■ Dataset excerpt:
● ● ● ● ● ● ●
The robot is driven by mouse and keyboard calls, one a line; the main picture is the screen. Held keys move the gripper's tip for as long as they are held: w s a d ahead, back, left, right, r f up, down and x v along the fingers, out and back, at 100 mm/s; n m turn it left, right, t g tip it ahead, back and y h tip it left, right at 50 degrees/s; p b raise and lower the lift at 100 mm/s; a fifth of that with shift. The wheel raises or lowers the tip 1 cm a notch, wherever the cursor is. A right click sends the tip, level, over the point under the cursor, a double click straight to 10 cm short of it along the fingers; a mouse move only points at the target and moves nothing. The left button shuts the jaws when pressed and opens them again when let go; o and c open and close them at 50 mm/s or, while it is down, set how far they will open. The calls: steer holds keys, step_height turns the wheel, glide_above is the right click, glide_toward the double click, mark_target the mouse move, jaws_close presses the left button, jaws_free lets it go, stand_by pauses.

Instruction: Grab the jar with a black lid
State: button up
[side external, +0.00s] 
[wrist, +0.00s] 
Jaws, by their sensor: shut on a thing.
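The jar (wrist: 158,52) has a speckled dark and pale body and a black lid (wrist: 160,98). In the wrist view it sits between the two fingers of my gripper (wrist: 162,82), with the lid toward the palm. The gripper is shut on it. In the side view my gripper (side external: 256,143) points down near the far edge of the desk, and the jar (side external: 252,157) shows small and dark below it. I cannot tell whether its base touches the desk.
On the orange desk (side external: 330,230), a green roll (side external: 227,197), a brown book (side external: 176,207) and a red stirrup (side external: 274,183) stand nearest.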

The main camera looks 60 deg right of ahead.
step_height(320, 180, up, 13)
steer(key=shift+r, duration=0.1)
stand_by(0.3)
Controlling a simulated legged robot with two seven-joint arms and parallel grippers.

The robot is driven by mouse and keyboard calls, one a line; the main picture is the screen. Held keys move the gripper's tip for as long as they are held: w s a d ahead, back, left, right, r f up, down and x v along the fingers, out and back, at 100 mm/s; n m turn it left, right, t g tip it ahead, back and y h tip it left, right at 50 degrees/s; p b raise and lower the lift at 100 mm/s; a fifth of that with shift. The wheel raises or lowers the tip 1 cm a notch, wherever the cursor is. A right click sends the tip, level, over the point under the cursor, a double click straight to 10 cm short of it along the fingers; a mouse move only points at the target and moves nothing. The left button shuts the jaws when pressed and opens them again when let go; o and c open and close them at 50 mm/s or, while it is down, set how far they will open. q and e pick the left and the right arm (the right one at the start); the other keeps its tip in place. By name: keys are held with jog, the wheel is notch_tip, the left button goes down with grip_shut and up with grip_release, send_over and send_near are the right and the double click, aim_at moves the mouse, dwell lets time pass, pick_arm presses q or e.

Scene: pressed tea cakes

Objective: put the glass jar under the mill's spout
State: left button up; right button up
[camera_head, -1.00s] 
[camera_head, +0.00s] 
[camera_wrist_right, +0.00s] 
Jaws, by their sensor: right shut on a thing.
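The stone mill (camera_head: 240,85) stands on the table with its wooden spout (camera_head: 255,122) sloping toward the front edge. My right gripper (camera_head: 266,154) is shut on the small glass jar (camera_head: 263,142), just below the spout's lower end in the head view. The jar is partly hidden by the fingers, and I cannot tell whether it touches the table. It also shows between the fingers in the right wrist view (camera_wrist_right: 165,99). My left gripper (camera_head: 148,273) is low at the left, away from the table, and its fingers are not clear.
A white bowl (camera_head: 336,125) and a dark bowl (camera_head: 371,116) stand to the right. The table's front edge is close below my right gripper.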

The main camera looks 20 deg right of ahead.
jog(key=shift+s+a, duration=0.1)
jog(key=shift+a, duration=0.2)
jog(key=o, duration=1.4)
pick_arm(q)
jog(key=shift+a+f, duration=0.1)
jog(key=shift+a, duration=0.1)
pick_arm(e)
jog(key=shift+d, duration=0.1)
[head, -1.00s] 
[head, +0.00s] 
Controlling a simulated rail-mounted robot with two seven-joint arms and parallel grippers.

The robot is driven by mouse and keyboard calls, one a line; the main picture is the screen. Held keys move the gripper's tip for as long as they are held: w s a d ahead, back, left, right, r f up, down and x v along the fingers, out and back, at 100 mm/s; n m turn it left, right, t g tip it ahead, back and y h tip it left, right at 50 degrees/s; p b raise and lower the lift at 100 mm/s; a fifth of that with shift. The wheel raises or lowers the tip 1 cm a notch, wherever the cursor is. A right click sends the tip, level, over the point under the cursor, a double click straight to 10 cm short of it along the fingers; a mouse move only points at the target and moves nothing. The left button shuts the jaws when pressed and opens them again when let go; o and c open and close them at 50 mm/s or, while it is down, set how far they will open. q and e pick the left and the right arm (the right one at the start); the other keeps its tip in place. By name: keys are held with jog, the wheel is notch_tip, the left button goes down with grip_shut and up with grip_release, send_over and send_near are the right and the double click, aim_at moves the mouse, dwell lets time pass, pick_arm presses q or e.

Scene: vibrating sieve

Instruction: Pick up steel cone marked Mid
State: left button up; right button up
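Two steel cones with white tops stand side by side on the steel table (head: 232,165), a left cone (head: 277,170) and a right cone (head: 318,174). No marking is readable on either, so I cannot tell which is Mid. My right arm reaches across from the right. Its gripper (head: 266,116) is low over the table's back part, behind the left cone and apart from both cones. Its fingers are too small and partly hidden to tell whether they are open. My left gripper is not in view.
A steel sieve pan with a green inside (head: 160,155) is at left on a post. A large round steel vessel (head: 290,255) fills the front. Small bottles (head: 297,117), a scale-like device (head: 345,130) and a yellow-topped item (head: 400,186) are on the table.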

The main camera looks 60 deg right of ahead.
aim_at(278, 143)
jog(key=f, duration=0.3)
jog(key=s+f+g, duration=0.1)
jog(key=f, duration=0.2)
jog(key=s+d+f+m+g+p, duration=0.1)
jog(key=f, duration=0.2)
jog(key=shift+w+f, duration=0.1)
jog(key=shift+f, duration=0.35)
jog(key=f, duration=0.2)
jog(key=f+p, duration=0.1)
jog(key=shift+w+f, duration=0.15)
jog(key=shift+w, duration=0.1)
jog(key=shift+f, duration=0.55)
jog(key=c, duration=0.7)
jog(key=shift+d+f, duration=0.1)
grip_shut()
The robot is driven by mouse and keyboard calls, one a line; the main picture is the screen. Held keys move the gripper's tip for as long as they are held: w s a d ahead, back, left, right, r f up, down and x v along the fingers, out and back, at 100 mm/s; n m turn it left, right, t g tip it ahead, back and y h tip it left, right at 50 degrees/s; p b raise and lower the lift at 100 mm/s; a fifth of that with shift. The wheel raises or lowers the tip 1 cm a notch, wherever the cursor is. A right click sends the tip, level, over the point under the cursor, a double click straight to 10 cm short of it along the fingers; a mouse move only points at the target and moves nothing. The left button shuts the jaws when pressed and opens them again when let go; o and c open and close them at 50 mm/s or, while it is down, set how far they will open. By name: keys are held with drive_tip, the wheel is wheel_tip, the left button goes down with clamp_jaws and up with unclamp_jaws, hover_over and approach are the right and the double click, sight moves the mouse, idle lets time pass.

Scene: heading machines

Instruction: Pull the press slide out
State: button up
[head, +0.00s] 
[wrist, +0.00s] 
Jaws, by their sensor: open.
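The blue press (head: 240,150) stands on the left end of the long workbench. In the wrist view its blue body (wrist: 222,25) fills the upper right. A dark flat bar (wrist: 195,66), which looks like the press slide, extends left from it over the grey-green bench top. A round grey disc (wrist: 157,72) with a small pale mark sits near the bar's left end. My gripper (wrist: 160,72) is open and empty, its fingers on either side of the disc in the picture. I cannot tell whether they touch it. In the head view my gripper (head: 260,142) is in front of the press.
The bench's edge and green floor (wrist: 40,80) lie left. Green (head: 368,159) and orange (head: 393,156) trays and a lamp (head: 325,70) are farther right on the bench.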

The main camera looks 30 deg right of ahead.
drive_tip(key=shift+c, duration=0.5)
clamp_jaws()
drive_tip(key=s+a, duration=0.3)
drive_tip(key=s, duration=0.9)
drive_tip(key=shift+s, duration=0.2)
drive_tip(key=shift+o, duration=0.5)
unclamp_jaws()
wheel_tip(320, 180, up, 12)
● ● ● ● ● ● ●
■ TO DO:
Identify the lines above with the word "grippers". Copy them.

■ FINISHED EXERCISE:
Controlling a simulated legged robot with two seven-joint arms and parallel grippers.
Controlling a simulated rail-mounted robot with two seven-joint arms and parallel grippers.

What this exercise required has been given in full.